* _TASK TO COMPLETE_:
Work through the data line by line, gathering every line that has the word "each".

[BEGIN INPUT ROWS]

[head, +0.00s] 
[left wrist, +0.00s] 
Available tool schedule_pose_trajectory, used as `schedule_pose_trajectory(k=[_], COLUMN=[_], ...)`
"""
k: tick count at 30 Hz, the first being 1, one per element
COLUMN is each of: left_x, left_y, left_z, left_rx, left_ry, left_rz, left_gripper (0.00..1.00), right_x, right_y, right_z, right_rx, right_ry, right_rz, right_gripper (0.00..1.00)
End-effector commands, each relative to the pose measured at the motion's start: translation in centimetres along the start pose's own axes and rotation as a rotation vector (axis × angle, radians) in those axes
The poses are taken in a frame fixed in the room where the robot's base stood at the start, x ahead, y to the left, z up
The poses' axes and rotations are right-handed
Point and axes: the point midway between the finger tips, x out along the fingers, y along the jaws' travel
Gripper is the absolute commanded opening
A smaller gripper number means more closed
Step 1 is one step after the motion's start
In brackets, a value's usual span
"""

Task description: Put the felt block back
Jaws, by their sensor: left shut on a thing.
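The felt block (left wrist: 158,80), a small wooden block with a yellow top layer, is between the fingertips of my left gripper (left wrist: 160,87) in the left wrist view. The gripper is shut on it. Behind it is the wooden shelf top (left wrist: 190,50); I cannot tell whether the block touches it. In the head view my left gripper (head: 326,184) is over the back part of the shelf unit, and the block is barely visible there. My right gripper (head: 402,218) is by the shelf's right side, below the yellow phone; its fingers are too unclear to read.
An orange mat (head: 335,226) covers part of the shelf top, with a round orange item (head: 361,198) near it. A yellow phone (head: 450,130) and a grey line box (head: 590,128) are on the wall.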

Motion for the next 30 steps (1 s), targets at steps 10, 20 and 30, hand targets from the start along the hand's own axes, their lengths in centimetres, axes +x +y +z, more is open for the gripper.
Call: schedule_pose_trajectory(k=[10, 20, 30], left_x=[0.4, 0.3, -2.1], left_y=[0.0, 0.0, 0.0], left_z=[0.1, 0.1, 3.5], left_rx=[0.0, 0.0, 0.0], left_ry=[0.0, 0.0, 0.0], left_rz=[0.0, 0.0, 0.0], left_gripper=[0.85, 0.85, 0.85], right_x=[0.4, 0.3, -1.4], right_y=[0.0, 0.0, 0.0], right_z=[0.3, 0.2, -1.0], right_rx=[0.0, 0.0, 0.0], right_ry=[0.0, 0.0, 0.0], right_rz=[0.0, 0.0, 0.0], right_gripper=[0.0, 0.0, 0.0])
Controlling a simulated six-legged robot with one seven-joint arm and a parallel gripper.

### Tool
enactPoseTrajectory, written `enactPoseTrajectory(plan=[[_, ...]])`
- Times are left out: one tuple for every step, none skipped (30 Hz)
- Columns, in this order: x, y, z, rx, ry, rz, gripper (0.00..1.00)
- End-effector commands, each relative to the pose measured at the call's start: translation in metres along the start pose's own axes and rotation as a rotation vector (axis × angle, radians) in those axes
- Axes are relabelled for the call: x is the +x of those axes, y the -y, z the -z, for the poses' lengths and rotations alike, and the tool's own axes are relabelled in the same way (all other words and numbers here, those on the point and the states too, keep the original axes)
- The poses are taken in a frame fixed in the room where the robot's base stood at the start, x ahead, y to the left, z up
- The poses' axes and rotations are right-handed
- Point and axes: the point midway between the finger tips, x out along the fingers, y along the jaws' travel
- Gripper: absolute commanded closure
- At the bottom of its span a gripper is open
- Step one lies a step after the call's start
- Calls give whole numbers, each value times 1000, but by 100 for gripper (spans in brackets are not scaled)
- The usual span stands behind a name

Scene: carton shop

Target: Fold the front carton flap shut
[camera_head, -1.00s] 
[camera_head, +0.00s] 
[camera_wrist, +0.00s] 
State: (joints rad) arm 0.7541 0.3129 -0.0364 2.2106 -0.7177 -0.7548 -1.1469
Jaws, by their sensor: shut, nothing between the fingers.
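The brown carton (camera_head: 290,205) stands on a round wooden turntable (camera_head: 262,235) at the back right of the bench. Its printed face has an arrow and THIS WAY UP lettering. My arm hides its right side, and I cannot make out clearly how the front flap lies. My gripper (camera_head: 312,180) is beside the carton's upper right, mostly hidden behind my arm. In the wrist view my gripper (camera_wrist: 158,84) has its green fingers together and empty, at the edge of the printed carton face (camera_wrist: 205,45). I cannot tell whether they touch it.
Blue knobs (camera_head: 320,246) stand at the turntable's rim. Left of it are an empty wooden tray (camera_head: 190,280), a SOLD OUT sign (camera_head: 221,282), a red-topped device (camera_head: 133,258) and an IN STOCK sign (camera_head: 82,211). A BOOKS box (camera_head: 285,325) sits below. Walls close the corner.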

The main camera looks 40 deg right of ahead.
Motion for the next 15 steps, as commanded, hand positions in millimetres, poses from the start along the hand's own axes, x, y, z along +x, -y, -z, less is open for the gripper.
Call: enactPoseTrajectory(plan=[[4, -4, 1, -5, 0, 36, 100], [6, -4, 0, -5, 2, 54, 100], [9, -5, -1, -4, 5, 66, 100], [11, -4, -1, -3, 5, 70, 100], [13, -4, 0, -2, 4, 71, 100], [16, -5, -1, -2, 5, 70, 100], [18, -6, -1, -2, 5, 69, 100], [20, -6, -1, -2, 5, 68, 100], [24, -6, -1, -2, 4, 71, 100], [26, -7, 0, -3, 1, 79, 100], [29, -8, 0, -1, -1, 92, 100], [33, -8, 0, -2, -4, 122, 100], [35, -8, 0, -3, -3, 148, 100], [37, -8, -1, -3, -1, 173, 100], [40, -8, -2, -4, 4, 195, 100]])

[END INPUT ROWS]

* _RESPONSE TO THE EXERCISE_:
COLUMN is each of: left_x, left_y, left_z, left_rx, left_ry, left_rz, left_gripper (0.00..1.00), right_x, right_y, right_z, right_rx, right_ry, right_rz, right_gripper (0.00..1.00)
End-effector commands, each relative to the pose measured at the motion's start: translation in centimetres along the start pose's own axes and rotation as a rotation vector (axis × angle, radians) in those axes
- End-effector commands, each relative to the pose measured at the call's start: translation in metres along the start pose's own axes and rotation as a rotation vector (axis × angle, radians) in those axes
- Calls give whole numbers, each value times 1000, but by 100 for gripper (spans in brackets are not scaled)

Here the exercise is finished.